Appendix A: Floating-Point Arithmetic

18.1. Appendix A: Floating-Point Arithmetic#

Modern computers perform calculations with incredible speed, but they do so with finite resources. This appendix explores how computers represent integers and real numbers using a fixed number of binary digits (bits). Understanding this foundation is crucial for anyone doing numerical work, as it explains many common sources of error and surprising behavior in scientific computing.

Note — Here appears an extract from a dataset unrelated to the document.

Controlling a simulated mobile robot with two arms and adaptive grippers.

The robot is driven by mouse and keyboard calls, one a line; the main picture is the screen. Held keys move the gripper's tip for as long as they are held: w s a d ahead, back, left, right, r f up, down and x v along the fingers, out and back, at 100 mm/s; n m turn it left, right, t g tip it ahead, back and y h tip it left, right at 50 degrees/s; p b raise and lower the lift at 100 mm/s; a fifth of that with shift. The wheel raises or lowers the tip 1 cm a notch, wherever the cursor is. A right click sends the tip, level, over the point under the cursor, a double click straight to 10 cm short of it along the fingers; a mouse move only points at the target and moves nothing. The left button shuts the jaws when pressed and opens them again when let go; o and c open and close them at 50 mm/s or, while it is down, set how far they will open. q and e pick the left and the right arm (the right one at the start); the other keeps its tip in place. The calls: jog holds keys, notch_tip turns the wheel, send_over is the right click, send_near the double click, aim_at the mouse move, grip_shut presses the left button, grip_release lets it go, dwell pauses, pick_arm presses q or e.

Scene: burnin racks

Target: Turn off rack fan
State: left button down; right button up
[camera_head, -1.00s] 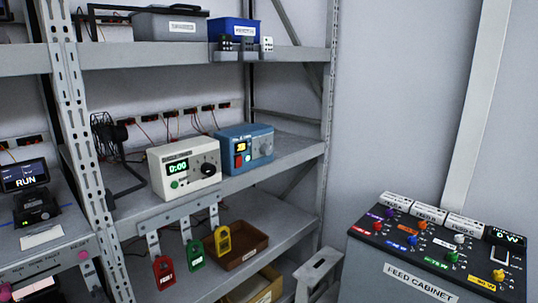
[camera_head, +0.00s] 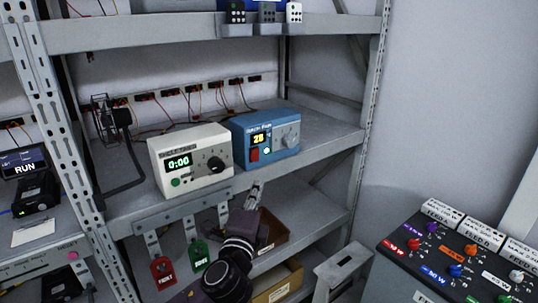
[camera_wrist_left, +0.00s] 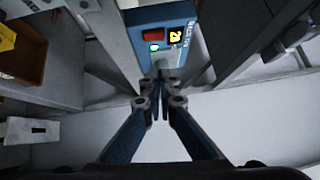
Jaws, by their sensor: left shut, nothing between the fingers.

18.1.1. How Computers Represent Integers#

At the lowest level, all data in a computer is stored in binary, a base-2 number system using only the digits 0 and 1. For example, the binary number \(1011001_2\) corresponds to the decimal number:

\[\begin{split} \begin{align*} 1011001_2 &= 1\cdot 2^6 + 0\cdot 2^5 + 1\cdot 2^4 + 1\cdot 2^3 + 0\cdot 2^2 + 0\cdot 2^1 + 1 \cdot 2^0 \\ &= 64 + 0 + 16 + 8 + 0 + 0 + 1 \\ &= 89_{10} \end{align*} \end{split}\]

In Julia, you can specify a number in binary using the 0b prefix:

# The `0b` prefix tells Julia to interpret the number as binary.
Int(0b1011001)

18.1.1.1. Unsigned Integers#

Unsigned integers (like Julia’s UInt8, UInt16, etc.) use all their bits to represent the magnitude of a positive number. We can view the raw binary representation using the bitstring function.

# A UInt8 uses 8 bits. The number 89 is padded with a leading zero.
bitstring(UInt8(89))

"01011001"

For a UInt64, which uses 64 bits, the largest possible number is one where all bits are 1. This corresponds to the value \(2^{64}-1\).

18.1.1.2. Signed Integers and Two’s Complement#

To represent negative numbers, computers most commonly use the two’s complement format. In this system, the most significant (leftmost) bit acts as a sign indicator: if it’s 0, the number is positive; if it’s 1, the number is negative.

The negative of a number \(x\) is defined as the value \(y\) such that \(x+y = 2^n\) for an \(n\)-bit integer. For example, with 8 bits, the positive number 89 is 01011001. Its two’s complement is 10100111, because:

\[ 01011001_2 + 10100111_2 = 100000000_2 = 2^8 \]

Therefore, the bit pattern 10100111 represents \(-89\). A major advantage of this system is that the same hardware can be used for both addition and subtraction.

(A quick way to find the two’s complement is to invert all the bits and add one.)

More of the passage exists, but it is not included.